The plan is also to portray the business sector as the real enemies – who derived some perverted pleasure from the people’s misery.
Let me challenge Ncube and his comrade!
When the economy was dollarized between 2009 and 2018 – where were these supposed ‘saboteurs’, as the economy remained stable for a whole decade?
Did the prices of bread, mealie meal, cooling oil, public transport, and other basics not stay the same for years – until Mnangagwa grabbed power in 2017, in a military coup d’état?
Zimbabweans are sick and tired of a government that never owns up to its failures – but, always in search of scapegoats to blame.
The dire situation in Zimbabwe does not require ‘Mukadota-like antics’ – but for Ncube and his colleagues to implement sound policies that strength the economy.
As I have written before, stabilizing the currency is not enough – since what that simply entails is keeping such fundamentals as inflation and the exchange rate at a steady rate.
This can even mean managing to maintain the exchange rate at ZW$4,500 to US$1 and annual inflation at 700 per cent for a couple of months.

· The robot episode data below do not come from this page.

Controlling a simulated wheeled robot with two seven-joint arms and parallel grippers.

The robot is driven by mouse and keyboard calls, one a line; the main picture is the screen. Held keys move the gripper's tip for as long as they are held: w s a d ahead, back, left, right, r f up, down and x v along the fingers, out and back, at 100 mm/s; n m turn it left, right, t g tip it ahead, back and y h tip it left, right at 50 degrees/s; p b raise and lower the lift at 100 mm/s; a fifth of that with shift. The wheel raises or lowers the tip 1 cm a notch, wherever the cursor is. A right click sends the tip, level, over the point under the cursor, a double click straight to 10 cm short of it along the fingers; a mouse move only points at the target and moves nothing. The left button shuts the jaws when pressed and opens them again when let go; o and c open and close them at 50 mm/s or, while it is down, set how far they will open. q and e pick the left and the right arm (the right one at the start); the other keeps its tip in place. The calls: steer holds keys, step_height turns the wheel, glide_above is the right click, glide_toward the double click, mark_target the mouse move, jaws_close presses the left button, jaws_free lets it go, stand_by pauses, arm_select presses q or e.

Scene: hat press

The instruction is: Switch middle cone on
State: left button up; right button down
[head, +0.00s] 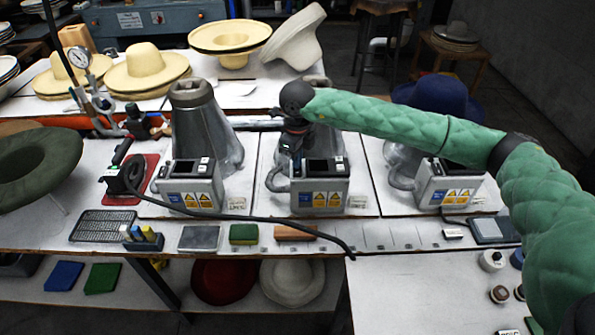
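Three metal cones stand in a row on the white bench. The middle cone (327,143) is partly hidden behind my right arm and gripper. Its grey control box (321,188) stands in front of it, with a dark top panel and yellow warning labels on the front. My right gripper (296,160) points down at the left end of this box's top. It is small and dark here, so I cannot tell whether its fingers are open, or whether it touches the box or its switch. My left gripper is not in view.
The left cone (199,125) has its own control box (190,185); the right control box (449,186) stands under my right forearm. A black cable (250,218) crosses the front of the bench. Straw hats (146,68) lie behind, and a green hat (38,160) at left.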

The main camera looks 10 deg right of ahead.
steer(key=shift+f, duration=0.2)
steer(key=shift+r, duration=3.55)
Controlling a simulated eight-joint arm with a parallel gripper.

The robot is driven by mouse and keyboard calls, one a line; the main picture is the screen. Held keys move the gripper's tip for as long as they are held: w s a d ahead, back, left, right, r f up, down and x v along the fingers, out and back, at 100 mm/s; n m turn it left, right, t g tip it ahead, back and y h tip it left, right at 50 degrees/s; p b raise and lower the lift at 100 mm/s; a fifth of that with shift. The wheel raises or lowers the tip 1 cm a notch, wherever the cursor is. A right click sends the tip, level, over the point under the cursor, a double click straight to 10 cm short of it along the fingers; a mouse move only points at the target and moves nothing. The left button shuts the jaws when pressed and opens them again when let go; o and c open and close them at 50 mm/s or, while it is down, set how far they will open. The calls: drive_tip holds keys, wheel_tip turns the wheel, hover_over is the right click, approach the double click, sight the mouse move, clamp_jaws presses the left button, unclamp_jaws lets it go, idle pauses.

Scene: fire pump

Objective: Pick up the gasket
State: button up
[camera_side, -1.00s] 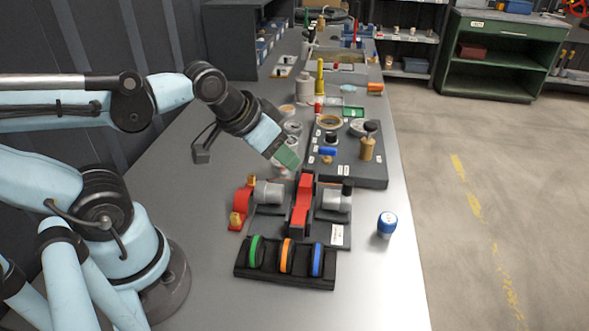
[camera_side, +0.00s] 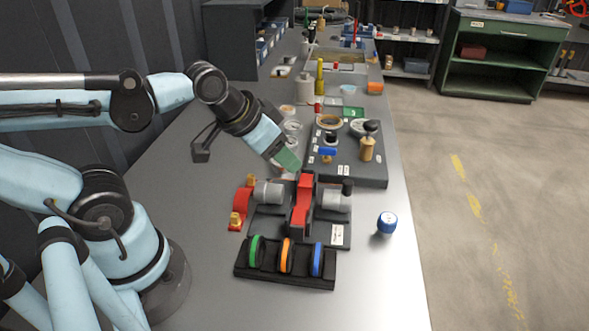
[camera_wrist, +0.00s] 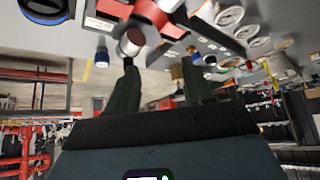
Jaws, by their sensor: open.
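Green, orange and blue rings stand upright in slots of a black rack (camera_side: 285,282) at the near end of the bench: the green ring (camera_side: 255,251), the orange ring (camera_side: 286,256) and the blue ring (camera_side: 317,260). A flat tan ring (camera_side: 329,121) lies on the dark board farther back. I cannot tell which of these is the gasket. My gripper (camera_side: 290,162) is tilted down above the bench, behind the red and grey pump, away from the rack. In the wrist view its two dark fingers (camera_wrist: 160,72) are apart, with nothing seen held between them.
The pump (camera_side: 304,205) with red and grey parts stands between my gripper and the rack. The dark board (camera_side: 345,165) holds several small parts. A blue-and-white knob (camera_side: 386,223) stands alone at right. The bench's front right is clear.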

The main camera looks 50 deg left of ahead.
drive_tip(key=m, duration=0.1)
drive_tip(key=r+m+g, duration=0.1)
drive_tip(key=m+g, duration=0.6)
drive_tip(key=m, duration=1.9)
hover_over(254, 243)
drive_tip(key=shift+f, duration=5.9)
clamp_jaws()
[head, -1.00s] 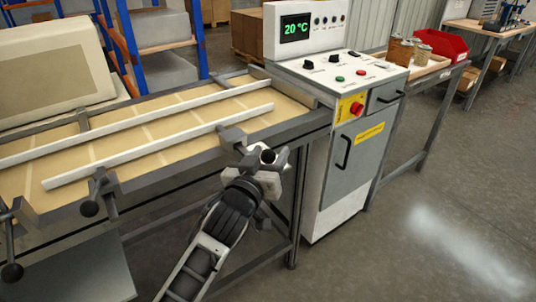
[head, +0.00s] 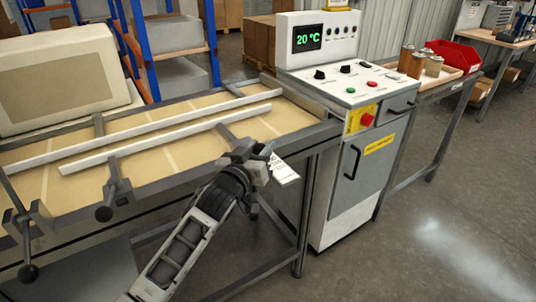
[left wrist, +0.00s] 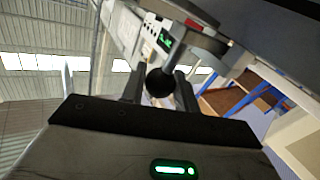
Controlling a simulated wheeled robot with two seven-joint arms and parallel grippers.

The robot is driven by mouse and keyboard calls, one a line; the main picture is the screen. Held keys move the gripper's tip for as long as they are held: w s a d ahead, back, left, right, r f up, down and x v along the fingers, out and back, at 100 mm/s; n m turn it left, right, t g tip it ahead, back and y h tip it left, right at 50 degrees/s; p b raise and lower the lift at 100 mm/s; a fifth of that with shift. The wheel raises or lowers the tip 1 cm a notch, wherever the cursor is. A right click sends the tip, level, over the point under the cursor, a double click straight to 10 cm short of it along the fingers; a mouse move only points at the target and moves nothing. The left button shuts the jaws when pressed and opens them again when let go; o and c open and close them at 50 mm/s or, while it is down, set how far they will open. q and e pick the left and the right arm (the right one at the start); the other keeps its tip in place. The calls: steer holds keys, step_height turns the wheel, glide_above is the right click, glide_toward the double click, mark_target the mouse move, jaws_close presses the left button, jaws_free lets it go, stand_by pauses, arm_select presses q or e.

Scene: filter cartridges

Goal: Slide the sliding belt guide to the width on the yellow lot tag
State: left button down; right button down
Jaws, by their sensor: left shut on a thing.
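The front guide rail (head: 150,140), a long pale bar, lies over the tan belt (head: 180,150). It runs close to the back guide rail (head: 130,132), with a narrow gap between them. My left gripper (head: 250,165) is at the table's front edge, at the rod on the front rail's right side. In the left wrist view my left gripper (left wrist: 158,86) is shut on a round black knob (left wrist: 160,79) at the end of a metal rod. A yellow label (head: 378,145) is on the grey cabinet; its text is unreadable. My right gripper is out of view.
Other black knobs (head: 104,213) stick out of the table's front side at the left. A control box (head: 340,85) with a red button stands at the belt's right end. A white printed tag (head: 284,171) shows just beside my left gripper.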

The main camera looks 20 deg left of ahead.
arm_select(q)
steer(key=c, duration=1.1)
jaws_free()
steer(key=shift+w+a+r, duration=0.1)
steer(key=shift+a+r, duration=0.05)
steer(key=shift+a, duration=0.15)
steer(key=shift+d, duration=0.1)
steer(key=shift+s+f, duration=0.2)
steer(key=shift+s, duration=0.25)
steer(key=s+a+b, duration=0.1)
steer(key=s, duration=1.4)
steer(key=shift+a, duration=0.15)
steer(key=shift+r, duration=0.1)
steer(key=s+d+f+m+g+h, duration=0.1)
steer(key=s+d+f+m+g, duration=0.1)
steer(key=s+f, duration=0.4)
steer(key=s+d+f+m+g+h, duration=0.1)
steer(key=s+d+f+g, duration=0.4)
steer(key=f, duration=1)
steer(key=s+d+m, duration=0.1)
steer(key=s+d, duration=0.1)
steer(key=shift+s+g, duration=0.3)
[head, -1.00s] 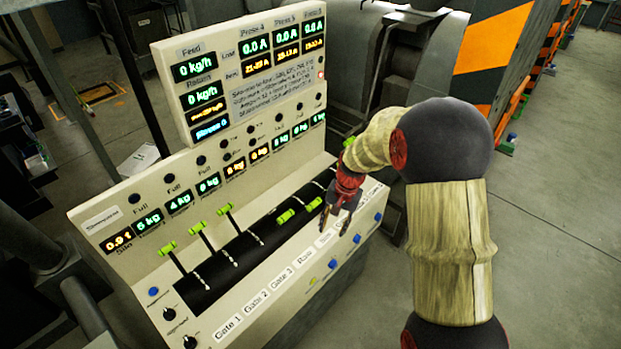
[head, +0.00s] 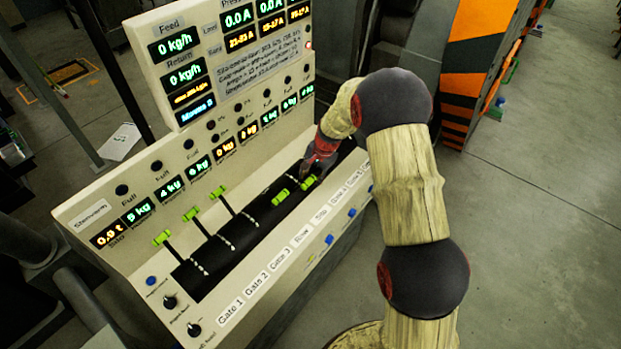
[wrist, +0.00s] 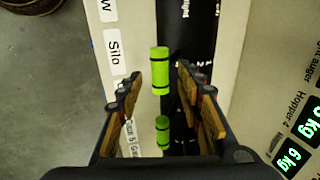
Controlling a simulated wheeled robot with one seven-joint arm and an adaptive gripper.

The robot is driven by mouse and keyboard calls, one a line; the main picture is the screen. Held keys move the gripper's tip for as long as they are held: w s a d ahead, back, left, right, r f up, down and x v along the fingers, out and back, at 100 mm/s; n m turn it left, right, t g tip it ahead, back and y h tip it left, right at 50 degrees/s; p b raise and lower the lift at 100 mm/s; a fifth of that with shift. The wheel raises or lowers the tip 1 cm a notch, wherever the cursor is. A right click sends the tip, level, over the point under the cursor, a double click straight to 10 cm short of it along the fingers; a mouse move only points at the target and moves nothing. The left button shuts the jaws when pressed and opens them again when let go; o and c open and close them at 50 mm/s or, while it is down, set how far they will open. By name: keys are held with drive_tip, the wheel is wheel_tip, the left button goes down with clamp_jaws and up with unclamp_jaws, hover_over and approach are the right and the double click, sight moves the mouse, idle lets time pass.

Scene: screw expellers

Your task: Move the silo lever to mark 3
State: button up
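The lever panel has green lever handles along a dark slotted strip. In the wrist view one green handle (wrist: 160,70) is closest to the "Silo" label (wrist: 114,50), in the gap between my fingertips; a second, smaller-looking handle (wrist: 162,132) is below it. The head view shows two low handles, one (head: 280,197) to the left and one (head: 307,182) just under my gripper (head: 316,168). Which of these is the silo lever I cannot tell for certain there. My gripper (wrist: 160,85) is open, its fingers apart on both sides of the handles. The mark numbers are not readable.
Three raised levers stand at the left, at Gate 1 (head: 163,238), Gate 2 (head: 190,214) and Gate 3 (head: 217,192). The display panel (head: 230,65) rises behind the strip. Blue buttons (head: 351,212) line the front edge. My arm hides the panel's right end.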

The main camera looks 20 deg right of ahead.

That is not tenable – as the prices of goods and services will still be largely out of reach for millions of ordinary Zimbabweans – in spite of remaining unchanged for months.
Let us remember that most employees still earn in the local currency, and their salaries will not likely be increased in order to catch up with the ‘stable’ exchange rate and inflation.
What is urgently needed is for the economy to be strengthened – where prices of most goods and services become affordable for the majority of ordinary citizens – and, remain as such.
The ball is now squarely in the court of Mnangagwa and his team.
They need to make brave decisions that may even go against their friends who are immensely benefiting from these skewed lopsided exchange rate disparities through arbitrage.
If this means fully dollarizing the economy – thereby, immediately shutting down cartels on the streets – so be it!